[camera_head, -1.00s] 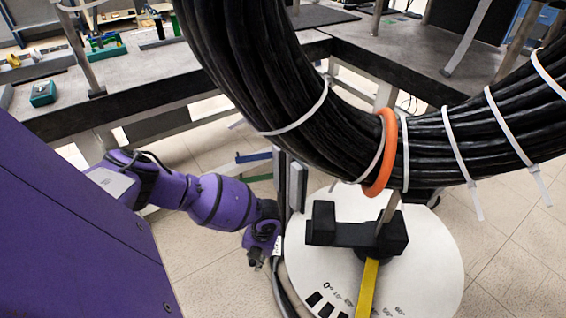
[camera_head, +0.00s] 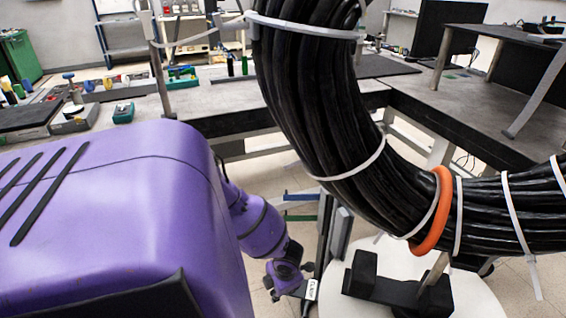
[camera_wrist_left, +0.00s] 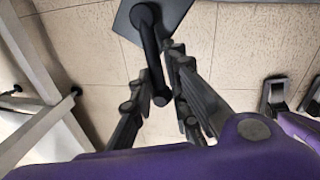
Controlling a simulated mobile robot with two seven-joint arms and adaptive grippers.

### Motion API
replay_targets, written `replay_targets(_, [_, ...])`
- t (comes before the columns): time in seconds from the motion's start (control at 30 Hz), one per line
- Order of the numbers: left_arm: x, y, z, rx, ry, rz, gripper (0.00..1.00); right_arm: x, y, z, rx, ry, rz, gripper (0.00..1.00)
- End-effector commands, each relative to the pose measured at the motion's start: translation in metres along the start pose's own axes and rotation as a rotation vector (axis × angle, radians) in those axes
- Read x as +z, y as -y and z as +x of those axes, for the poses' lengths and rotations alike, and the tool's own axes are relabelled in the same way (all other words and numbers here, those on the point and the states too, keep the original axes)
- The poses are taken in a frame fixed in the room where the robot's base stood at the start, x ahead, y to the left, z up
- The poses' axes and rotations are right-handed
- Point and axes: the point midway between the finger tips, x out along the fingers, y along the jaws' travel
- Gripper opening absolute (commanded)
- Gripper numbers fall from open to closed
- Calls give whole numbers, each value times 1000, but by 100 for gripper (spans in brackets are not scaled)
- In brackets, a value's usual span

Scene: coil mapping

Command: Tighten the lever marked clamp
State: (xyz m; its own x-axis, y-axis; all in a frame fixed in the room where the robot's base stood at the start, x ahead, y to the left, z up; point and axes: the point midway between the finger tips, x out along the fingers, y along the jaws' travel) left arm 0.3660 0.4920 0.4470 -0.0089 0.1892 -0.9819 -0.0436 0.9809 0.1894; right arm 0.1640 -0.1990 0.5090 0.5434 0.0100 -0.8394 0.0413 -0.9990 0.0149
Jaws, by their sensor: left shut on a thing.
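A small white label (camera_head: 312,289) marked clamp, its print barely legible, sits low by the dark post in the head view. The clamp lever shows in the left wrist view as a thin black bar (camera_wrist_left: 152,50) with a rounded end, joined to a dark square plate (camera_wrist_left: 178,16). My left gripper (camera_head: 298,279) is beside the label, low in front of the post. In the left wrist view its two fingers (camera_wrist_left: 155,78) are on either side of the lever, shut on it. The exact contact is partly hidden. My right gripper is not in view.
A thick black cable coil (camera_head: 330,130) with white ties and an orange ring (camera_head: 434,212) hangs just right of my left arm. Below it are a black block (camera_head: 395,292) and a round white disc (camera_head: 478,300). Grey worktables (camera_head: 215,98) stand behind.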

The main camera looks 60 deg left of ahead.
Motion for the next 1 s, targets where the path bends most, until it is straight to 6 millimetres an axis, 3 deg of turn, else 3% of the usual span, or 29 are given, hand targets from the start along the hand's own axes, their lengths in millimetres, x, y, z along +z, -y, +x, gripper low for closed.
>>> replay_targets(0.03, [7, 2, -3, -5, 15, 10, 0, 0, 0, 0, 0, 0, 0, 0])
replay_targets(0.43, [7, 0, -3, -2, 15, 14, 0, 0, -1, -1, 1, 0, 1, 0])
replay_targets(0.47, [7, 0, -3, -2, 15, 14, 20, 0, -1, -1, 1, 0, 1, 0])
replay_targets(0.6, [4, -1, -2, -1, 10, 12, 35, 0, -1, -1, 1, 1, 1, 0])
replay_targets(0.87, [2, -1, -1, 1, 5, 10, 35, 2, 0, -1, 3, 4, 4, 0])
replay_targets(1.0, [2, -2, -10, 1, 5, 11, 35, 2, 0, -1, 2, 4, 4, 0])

☆ ☆ ☆ ☆

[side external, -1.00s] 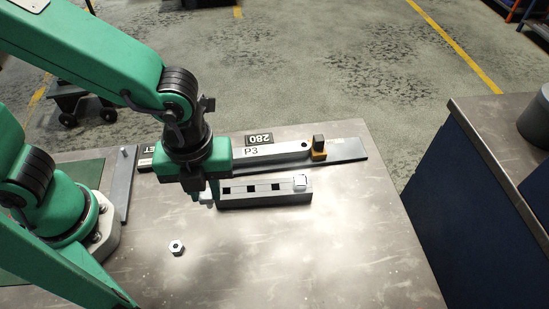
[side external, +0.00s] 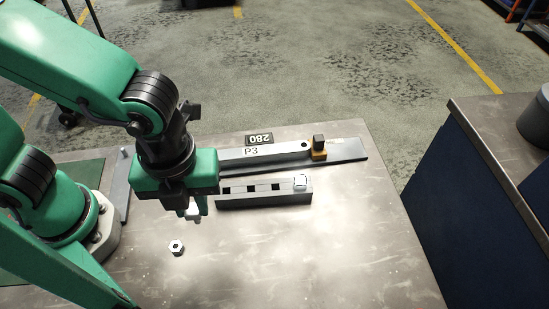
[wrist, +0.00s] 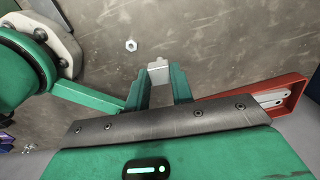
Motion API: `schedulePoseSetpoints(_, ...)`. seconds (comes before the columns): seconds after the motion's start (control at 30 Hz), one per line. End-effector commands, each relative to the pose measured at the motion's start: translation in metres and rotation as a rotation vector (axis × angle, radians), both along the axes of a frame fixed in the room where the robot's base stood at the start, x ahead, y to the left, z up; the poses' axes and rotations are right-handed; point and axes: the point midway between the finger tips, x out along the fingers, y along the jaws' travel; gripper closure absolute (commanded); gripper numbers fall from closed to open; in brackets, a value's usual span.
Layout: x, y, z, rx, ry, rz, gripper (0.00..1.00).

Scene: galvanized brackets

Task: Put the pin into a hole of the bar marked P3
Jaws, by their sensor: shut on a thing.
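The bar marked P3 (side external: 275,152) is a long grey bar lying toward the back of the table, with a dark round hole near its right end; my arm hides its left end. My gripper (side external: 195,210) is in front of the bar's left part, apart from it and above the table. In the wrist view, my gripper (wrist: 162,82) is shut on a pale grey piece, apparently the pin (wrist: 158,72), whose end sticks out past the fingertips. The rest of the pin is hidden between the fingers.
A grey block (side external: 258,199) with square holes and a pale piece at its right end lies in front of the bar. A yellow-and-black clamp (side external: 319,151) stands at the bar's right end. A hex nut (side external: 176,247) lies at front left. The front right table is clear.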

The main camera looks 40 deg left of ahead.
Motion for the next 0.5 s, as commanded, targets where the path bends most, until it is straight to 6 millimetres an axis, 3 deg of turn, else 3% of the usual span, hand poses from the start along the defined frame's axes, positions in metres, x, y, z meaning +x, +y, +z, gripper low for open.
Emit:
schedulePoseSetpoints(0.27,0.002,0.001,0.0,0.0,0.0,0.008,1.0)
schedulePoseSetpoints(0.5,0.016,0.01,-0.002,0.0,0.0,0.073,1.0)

☆ ☆ ☆ ☆

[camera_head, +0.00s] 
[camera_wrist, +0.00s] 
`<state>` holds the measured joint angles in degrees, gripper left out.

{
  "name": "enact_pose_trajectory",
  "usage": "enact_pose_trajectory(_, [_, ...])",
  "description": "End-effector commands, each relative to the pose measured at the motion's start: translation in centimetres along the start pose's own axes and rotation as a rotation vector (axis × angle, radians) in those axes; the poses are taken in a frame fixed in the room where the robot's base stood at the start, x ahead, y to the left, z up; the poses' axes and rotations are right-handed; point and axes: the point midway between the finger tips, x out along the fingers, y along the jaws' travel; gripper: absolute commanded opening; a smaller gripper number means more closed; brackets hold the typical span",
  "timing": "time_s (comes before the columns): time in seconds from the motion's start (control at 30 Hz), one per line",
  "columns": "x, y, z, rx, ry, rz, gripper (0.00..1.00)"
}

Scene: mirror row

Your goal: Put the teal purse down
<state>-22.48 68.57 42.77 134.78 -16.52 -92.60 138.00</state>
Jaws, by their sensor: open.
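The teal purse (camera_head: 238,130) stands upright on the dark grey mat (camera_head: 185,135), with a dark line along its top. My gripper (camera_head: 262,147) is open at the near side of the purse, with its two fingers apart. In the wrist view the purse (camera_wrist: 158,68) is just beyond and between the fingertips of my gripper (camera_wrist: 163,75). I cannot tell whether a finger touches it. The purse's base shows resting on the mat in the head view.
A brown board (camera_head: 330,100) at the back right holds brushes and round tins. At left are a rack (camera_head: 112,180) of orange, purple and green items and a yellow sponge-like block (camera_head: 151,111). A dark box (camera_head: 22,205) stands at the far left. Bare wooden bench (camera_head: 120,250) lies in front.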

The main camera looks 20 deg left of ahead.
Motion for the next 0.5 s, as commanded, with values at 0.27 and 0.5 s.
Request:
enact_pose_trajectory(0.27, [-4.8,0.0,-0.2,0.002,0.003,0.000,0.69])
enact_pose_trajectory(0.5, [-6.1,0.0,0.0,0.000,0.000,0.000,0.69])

☆ ☆ ☆ ☆

WHAT YOU ARE ASKED TO DO —
Go through the data above and find the lines with the word "Scene". Copy each of those lines.

RIGHT ANSWER —
Scene: coil mapping
Scene: galvanized brackets
Scene: mirror row

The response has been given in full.